Strange system lockups - kernel saying disk error
Michael Powell
nightrecon at hotmail.com
Sun Jun 5 20:49:00 UTC 2011
perryh at pluto.rain.com wrote:
[snip]
>
> Power supplies do fail occasionally, and not always in obvious
> ways such as failing to turn on at all. The output voltages may
> be a little too high or too low, or they may be correct but with
> excessive ripple or electrical noise; or the supply may be just
> fine until a disk draws a current spike to move the arm rapidly.
I've seen a fair number or power supplies degrade somewhere around the 5
year mark. Simple voltage checks with a VOM and its accuracy will usually
still show the voltages as being correct. To see the ripple you'll need an
oscilloscope. Excessive ripple can make a PC appear to have all kinds of
intermittent hardware failures with little or no rhyme or reason. A degraded
power supply will show large variations in ripple based on load. The largest
load from hard drives is when they are first spinning up. Servers are
commonly configured with the ability to spin up drives one at a time with a
short delay in between. You won't usually find this on a desktop.
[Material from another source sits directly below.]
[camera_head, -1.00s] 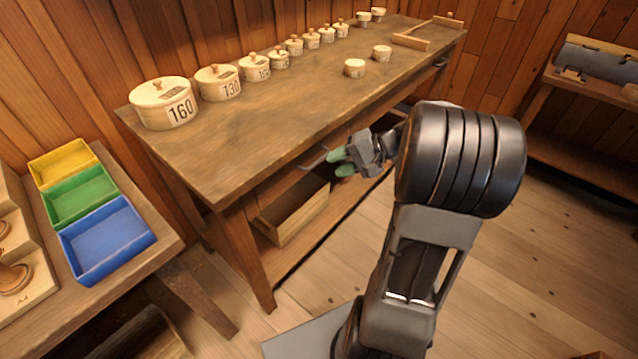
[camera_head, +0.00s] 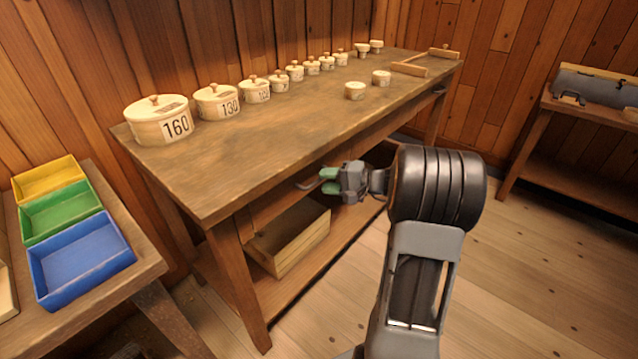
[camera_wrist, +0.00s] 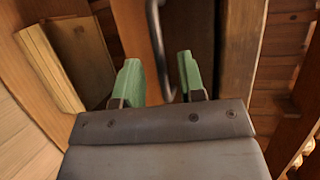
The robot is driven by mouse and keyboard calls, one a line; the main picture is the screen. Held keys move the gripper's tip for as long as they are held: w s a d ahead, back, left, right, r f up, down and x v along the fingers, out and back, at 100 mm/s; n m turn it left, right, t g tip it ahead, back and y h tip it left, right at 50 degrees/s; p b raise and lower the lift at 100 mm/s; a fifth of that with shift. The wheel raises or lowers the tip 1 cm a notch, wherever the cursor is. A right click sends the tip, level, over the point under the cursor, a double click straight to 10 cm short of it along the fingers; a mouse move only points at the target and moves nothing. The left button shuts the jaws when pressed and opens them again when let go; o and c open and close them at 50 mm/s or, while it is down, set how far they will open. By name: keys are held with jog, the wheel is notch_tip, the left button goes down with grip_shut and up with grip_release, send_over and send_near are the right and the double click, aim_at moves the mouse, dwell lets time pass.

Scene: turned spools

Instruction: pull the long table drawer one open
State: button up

Generally, this situation will develop more often on an old machine that had
a 'barely enough' capacity power supply when new. Add 3 more hard drives,
bigger video, etc and it was still just inside the envelope until enough
time went by and the power supply got old. Since the most amps pulled by the
hard drives occurs on power up you will see the ripple on a 'scope look
really ugly while this happens. The unseen danger here is that bits on the
drive(s) can get scrambled until things settle down. You will know this
happens when stuff goes wrong and fsck is needed to get the file system
clean, and after cleaning and working again will do the same thing again at
some future reboot.
Easiest way to look at this without a 'scope is to simply substitute a known
good PSU of sufficient rating from a machine with no troubles. If all the
random nonsense suddenly stops, you'll know. This is easiest for folks these
days as those without an analog electronics background are unlikely to have
an oscilloscope laying around.
> It might be worth checking the fan mounted on the CPU heatsink if
> there is one, and the fan in the power supply (which ventilates the
> case as well as the power supply itself).
Aside from the fans themselves, dust buildup plugs heat sinks eventually
drastically reducing their ability to get rid of heat. When you get to this
stage blowing them out with canned air can work wonders. My 2 servers at
home sit on the floor and need this about once a year.